MLP Earnings Provide Update on Fundamentals
Energy investors have seen their holdings buffeted of late by the price of oil, and Master Limited Partnerships (MLPs) have been no exception to this. Their prices have moved as if they have substantial exposure to oil, whereas midstream MLPs are most notable for their cashflows being predominantly fee-driven. Over the past few days several firms reported quarterly earnings, showing business operations that are far less exciting than their security prices suggest.
Before we get to that, it’s worth contrasting recent news on planned capital investment from Royal Dutch Shell (RDS) with plans at Kinder Morgan (KMI). RDS announced they were cutting 6,500 jobs (out of a total workforce of 94,000) and reducing their planned capital spending by $7BN (to $30BN) as a result of weak oil prices which they expect to persist. There is a substantial timelag between shifts in the price of oil and changes in supply, but here’s one example of a reduction in future supply in response to lower prices. Kinder Morgan (as we noted in a previous blog post Kinder Morgan Isn’t Greek) recently increased its backlog of projects from $18.3BN to $22BN during the most recent quarter (these cover several years so longer than the one year over which RDS cut its planned investments). Both companies are in the Energy sector, and yet they’re experiencing the fluctuations in oil prices very differently.
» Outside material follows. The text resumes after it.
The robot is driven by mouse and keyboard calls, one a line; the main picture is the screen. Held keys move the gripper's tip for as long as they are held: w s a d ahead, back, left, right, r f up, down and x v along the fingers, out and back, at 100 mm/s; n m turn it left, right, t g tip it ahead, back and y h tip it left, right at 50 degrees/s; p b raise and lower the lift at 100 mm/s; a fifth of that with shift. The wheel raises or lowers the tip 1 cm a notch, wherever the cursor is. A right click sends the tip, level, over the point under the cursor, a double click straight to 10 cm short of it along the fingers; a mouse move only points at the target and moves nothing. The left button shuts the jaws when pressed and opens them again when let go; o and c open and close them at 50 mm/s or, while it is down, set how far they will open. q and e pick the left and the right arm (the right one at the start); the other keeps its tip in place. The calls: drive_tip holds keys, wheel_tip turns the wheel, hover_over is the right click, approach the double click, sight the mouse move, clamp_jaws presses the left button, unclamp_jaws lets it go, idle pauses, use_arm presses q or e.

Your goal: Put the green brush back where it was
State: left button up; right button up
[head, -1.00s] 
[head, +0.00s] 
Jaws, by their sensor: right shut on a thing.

To return to recent earnings, results from the companies we care about were generally good. Williams Companies (WMB) affirmed its 10-15% dividend growth through 2020 and currently yields 4.8%. Enterprise Products Partners (EPD) raised its distribution by 6% year-on-year and yields 5.25% with very conservative 1.3X coverage. Western Gas Equity Partners (WGP), the General Partner for Western Gas, LP (WES), increased its distribution by 34% year-on-year and reaffirmed its outlook for 30% growth going forward. It yields 2.5%. Finally, U.S. Silica (SLCA), whose main business provides sand to companies for use in fracking, saw its revenues fall 28% and sand volumes drop 13%, less than expected, resulting in a 15% jump in its stock price on the day of the release (although admittedly it remains lower than we originally expected.
In short, fundamentals on individual names are showing that the energy infrastructure business remains sound in spite of the weakness in their stock prices. Everybody would like to know when prices will rise; while we can note several solid earnings reports and can opine on business conditions, calling equity markets is hard. But the news we received over this past week was positive.